Nathaniel and Trisha Gray thought they'd found their dream house.
Hidden at the end of a winding Savage road flanked by woods and dotted with estate-size homes, the house is everything they wanted: It's close to the city, but isolated enough that there's space to keep their two horses.
But now, in the wake of adamant opposition to a stable they wanted to build, the Grays have decided to put the house on the market and get out of town.
"We need to find a place that'll be more receptive to our lifestyle," Nathaniel Gray said.
In metro-fringe cities like Savage, where development has transformed the once-rural landscape, tension can arise between neighbors who want different things from the pastoral character that drew them there.
For the Grays, that tension culminated in a unanimous City Council vote denying the variances needed to build the stable. An otherwise dry matter of acreage and property lines became emotional and complex amid neighbors' worries about how the stable and horses would affect the area.

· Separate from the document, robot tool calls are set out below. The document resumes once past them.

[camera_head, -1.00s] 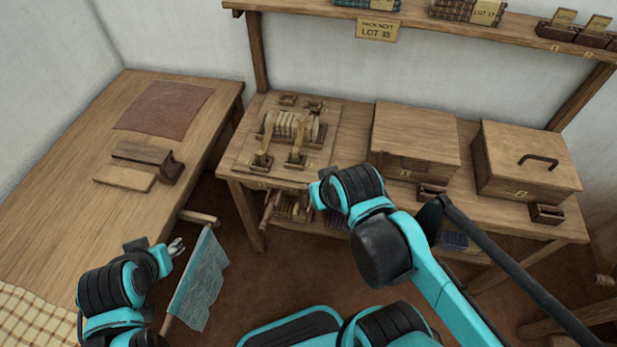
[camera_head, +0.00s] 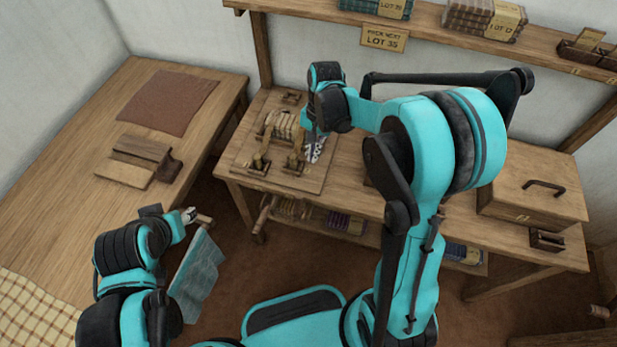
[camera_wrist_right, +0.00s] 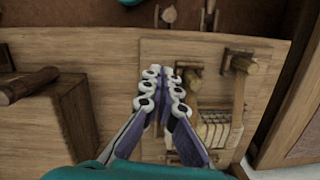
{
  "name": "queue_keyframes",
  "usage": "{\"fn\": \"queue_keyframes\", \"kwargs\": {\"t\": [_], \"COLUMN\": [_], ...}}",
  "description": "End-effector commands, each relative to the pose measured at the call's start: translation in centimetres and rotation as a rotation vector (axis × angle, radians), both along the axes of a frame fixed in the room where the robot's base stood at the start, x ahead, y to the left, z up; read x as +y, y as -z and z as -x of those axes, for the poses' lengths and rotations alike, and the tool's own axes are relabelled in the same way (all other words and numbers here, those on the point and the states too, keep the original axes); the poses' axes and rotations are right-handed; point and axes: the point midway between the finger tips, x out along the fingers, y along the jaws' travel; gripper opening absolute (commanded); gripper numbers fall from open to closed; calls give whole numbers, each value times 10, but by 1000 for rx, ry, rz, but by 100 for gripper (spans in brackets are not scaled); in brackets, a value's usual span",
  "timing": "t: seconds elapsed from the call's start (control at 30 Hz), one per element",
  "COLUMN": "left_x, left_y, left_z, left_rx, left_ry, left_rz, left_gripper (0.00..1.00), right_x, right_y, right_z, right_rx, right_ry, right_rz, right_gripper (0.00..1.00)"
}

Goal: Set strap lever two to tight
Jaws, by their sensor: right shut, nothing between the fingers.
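A wooden board (camera_head: 235,158) on the back bench holds a wound strap bundle (camera_head: 283,126) between two levers, the left lever (camera_head: 264,146) and the right lever (camera_head: 298,152). I cannot read which one is number two. My right gripper (camera_head: 316,150) is shut and empty just right of the right lever, and partly hides that side of the board. Contact cannot be told. My left gripper (camera_head: 189,214) is low at the left.
My right arm covers the middle of the bench and most of one wooden box. A box with a dark handle (camera_head: 540,190) stands at the right. A shelf (camera_head: 420,20) runs above.

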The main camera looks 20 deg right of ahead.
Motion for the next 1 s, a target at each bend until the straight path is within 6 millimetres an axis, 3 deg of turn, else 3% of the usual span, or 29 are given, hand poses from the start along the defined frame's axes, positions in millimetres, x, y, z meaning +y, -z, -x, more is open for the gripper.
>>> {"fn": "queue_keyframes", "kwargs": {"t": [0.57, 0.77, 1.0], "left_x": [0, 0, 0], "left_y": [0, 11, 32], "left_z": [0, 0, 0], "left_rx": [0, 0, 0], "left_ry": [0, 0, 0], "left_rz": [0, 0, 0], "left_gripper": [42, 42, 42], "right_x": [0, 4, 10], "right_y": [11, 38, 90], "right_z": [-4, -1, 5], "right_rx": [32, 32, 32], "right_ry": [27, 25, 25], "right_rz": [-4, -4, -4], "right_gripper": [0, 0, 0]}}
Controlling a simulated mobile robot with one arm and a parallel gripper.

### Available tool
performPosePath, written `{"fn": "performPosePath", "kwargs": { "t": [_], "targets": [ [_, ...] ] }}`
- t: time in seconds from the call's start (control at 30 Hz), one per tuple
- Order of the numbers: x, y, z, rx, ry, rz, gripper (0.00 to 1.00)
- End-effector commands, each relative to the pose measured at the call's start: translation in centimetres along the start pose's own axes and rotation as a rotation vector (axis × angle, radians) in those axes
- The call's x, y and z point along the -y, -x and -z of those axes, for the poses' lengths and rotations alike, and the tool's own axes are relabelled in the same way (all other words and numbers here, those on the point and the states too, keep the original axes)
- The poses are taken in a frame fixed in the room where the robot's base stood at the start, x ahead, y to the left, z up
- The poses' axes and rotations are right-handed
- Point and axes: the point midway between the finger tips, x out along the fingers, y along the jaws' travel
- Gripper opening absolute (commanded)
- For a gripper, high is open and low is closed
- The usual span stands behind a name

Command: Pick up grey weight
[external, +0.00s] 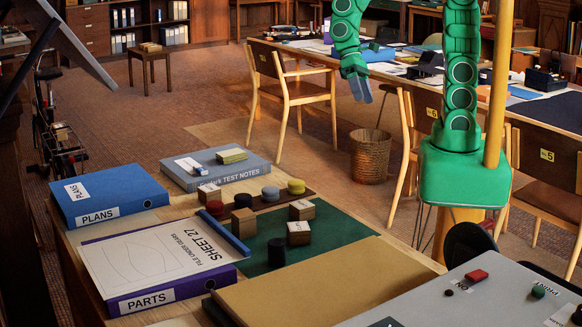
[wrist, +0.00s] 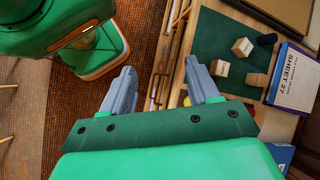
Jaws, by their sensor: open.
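The grey weight (external: 270,194) looks like a short, blue-grey round piece.
A dark green mat (external: 325,238) holds several wooden blocks and a dark cylinder (external: 277,253). A dark red weight (external: 215,208) stands on the left. Binders (external: 108,195) and the Sheet 27 book (external: 150,258) lie left. A chair (external: 290,90) and basket (external: 370,155) stand behind.

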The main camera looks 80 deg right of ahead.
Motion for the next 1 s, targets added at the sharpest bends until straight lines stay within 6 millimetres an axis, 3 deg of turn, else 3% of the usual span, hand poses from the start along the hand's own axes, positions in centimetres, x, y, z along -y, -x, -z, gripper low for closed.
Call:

"It just kind of made a confusing mess of, 'What exactly are we asking, and what exactly are you asking of us?' " Nathaniel Gray said.
The nature of the Grays' land complicated the process. Old trees and steep slopes make it impossible to build a stable in the back yard — a spot that wouldn't require city approval — so they planned for the front yard, where they have an enclosed grazing area that has already housed their horses. Even with a stable, they said, the horses would continue to be boarded elsewhere some of the time.